Sometimes the hardest thing to do isn’t apologizing, but forgiving.  We are commanded to forgive and obligated to forgive because the Lord has forgiven us (Mt. 6:14-15; Eph. 4:32; Col. 3:13).  Yes, it is sometimes very difficult.  Maybe someone has hurt you terribly, whether it be physically or emotionally.  Maybe someone said or did things for the sole purpose of hurting your feelings—called you or your loved ones names, talked badly about you or someone you care about, flirted with your spouse, etc., or maybe someone said or did things that they aren’t even aware of.  Guess what?  You have to forgive them, even if they don’t apologize!  And our forgiveness should be unlimited, as God’s is (Mt. 18:21-22).  That’s a tough one.  But forgiving is absolutely not for the offender, it is for you.  

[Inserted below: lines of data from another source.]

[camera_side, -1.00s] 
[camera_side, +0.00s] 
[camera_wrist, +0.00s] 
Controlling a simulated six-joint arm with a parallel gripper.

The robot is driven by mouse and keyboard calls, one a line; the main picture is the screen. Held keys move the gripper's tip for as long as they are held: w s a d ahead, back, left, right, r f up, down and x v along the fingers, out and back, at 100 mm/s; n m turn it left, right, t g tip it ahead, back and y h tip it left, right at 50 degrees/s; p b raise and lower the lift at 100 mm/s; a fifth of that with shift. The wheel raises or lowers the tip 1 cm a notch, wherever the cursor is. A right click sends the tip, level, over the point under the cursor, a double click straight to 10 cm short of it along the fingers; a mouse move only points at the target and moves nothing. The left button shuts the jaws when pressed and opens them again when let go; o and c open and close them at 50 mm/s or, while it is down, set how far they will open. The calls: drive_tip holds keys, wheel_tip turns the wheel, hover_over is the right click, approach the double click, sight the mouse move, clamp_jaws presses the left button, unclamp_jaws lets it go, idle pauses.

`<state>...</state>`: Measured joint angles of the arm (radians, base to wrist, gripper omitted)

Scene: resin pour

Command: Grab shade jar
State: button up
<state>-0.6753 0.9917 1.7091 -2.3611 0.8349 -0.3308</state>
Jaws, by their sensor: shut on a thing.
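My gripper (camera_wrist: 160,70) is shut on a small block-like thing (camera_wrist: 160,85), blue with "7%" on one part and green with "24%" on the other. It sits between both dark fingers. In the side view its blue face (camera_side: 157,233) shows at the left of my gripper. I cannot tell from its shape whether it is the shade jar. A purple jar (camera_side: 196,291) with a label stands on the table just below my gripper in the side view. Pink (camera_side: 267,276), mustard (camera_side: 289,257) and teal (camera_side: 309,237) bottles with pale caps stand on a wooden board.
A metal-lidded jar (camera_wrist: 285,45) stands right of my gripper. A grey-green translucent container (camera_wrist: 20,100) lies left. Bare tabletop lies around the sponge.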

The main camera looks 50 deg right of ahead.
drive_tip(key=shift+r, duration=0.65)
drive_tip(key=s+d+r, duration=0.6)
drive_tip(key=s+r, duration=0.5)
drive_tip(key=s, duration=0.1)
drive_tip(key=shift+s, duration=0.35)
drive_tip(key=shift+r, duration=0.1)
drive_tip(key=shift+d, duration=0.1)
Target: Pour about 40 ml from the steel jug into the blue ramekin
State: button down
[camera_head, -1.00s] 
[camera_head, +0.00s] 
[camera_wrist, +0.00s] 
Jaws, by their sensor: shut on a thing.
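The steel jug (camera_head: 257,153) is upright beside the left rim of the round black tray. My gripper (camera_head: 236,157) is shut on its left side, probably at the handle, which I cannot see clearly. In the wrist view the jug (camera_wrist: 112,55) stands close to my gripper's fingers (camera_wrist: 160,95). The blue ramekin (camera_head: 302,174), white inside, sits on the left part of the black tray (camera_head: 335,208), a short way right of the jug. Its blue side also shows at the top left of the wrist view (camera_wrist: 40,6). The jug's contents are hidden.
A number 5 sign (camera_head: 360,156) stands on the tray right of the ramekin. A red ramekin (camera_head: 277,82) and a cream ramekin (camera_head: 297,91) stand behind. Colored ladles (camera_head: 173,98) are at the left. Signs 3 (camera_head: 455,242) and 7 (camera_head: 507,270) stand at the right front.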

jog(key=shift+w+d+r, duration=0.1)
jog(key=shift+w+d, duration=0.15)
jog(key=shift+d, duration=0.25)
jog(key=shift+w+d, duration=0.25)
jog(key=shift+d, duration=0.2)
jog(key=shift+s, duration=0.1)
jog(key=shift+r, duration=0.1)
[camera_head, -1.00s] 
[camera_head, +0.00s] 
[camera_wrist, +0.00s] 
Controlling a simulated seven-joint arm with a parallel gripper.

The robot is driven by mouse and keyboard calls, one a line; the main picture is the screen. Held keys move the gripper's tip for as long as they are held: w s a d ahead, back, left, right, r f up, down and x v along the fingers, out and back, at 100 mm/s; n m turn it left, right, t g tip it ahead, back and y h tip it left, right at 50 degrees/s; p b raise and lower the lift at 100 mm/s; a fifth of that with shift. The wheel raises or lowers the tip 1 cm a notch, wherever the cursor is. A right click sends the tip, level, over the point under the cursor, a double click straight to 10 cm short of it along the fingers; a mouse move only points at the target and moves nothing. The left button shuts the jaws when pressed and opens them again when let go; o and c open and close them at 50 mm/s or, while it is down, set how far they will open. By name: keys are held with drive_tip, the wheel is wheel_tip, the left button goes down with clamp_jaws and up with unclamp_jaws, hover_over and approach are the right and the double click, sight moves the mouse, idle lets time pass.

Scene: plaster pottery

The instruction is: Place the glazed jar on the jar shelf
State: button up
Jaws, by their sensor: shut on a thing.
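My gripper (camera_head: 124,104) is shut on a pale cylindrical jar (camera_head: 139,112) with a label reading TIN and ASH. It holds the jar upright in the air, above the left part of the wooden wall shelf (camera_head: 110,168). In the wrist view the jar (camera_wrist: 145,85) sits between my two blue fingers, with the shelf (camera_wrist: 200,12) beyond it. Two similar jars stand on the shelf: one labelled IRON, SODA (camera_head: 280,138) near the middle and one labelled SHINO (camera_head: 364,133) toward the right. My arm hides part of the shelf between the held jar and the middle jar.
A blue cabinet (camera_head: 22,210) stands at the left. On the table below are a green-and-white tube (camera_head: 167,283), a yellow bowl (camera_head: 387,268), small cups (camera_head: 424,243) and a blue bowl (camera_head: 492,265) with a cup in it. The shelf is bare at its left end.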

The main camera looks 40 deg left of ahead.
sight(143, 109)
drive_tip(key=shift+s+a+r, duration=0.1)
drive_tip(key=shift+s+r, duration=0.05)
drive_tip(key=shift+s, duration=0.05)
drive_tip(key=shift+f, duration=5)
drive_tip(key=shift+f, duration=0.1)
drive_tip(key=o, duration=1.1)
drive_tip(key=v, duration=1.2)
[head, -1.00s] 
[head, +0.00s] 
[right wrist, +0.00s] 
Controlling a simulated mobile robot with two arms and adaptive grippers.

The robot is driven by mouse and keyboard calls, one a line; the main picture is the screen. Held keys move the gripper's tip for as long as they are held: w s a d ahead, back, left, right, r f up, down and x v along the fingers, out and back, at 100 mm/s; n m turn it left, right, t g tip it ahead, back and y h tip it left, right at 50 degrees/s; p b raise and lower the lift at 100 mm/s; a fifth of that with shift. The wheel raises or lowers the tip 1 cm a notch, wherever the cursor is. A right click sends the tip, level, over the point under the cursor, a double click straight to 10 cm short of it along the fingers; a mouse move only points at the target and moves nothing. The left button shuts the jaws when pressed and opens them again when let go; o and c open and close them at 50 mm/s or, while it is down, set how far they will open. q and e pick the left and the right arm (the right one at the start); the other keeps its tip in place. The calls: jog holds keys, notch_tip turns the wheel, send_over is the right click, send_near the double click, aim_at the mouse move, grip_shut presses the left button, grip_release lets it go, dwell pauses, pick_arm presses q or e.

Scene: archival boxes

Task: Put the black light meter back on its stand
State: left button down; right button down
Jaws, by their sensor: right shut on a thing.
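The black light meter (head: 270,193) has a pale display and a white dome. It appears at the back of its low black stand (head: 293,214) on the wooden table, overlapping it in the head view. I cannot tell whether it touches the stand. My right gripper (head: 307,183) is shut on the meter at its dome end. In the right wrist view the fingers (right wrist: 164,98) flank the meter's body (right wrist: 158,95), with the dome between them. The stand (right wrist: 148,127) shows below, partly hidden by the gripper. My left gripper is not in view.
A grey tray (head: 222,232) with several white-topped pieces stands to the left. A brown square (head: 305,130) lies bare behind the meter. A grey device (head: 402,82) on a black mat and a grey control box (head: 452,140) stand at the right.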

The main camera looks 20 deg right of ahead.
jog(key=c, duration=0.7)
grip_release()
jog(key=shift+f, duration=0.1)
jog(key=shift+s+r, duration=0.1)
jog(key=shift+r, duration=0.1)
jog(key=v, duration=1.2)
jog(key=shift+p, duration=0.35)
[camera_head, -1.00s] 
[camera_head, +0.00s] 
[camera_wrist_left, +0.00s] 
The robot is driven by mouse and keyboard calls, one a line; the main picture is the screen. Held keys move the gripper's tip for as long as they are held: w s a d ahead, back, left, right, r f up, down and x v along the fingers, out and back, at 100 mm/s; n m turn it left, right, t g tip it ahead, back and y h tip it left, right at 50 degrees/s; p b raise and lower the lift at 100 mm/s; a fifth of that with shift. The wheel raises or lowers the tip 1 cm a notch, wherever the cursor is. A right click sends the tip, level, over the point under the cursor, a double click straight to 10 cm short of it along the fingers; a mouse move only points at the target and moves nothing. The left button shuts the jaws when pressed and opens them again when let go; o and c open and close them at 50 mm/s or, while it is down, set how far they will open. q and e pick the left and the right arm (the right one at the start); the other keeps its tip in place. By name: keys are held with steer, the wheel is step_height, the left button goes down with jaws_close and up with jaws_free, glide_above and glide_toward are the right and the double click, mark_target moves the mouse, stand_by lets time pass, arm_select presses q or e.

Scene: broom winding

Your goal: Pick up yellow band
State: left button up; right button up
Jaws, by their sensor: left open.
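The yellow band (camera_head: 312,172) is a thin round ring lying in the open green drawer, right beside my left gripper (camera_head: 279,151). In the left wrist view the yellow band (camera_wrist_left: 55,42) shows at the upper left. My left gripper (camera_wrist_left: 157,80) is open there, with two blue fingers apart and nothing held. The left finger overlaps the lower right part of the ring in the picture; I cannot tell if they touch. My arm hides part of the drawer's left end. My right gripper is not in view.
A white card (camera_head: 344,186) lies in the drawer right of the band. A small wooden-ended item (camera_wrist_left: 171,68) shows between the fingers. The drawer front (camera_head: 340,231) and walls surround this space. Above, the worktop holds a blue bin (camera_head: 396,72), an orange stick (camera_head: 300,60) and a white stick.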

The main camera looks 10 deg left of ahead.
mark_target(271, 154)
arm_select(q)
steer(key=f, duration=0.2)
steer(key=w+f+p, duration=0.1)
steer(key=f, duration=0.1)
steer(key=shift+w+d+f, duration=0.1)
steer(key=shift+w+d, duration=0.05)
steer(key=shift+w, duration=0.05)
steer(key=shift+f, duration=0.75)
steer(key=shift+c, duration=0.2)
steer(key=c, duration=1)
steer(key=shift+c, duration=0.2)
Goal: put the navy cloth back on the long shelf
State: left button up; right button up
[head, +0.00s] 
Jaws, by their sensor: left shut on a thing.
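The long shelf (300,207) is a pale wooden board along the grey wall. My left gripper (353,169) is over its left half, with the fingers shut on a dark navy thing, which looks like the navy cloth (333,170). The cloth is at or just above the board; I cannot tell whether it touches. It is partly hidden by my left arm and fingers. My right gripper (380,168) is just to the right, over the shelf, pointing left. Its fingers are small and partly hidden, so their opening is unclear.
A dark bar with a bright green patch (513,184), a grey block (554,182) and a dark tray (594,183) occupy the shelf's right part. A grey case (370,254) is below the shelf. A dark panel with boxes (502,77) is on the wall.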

Others’ offenses against us cannot be worse than our own offenses against God, and God has forgiven us much more than we, in our entire lifetimes, will ever forgive.  So why should we not forgive?  It’s all about having a forgiving spirit, which makes us want to forgive, for forgiving without really wanting to forgive is not forgiving at all.  Not forgiving someone (thereby not having a forgiving spirit) can impede our spiritual growth or render our prayers ineffective.  Jesus stresses this in Matthew 6:12, 14-15 and Mark 11:25.  Asking God for forgiveness but not forgiving others is hypocritical.  Having an unforgiving spirit is a sin.  Therefore, choosing not to forgive someone—holding a grudge, keeping the anger, having a vengeful spirit—gives us an attitude that makes it impossible for God to forgive us (Mt. 6:14-15).  Forgiving others is an evidence of salvation and a regenerate heart.  Just as we can love others because God first loved us, we can forgive because God’s forgiveness makes it possible…that is where we get the forgiving spirit, directly from God.  So ask Him for a forgiving spirit.  Only you can benefit from it.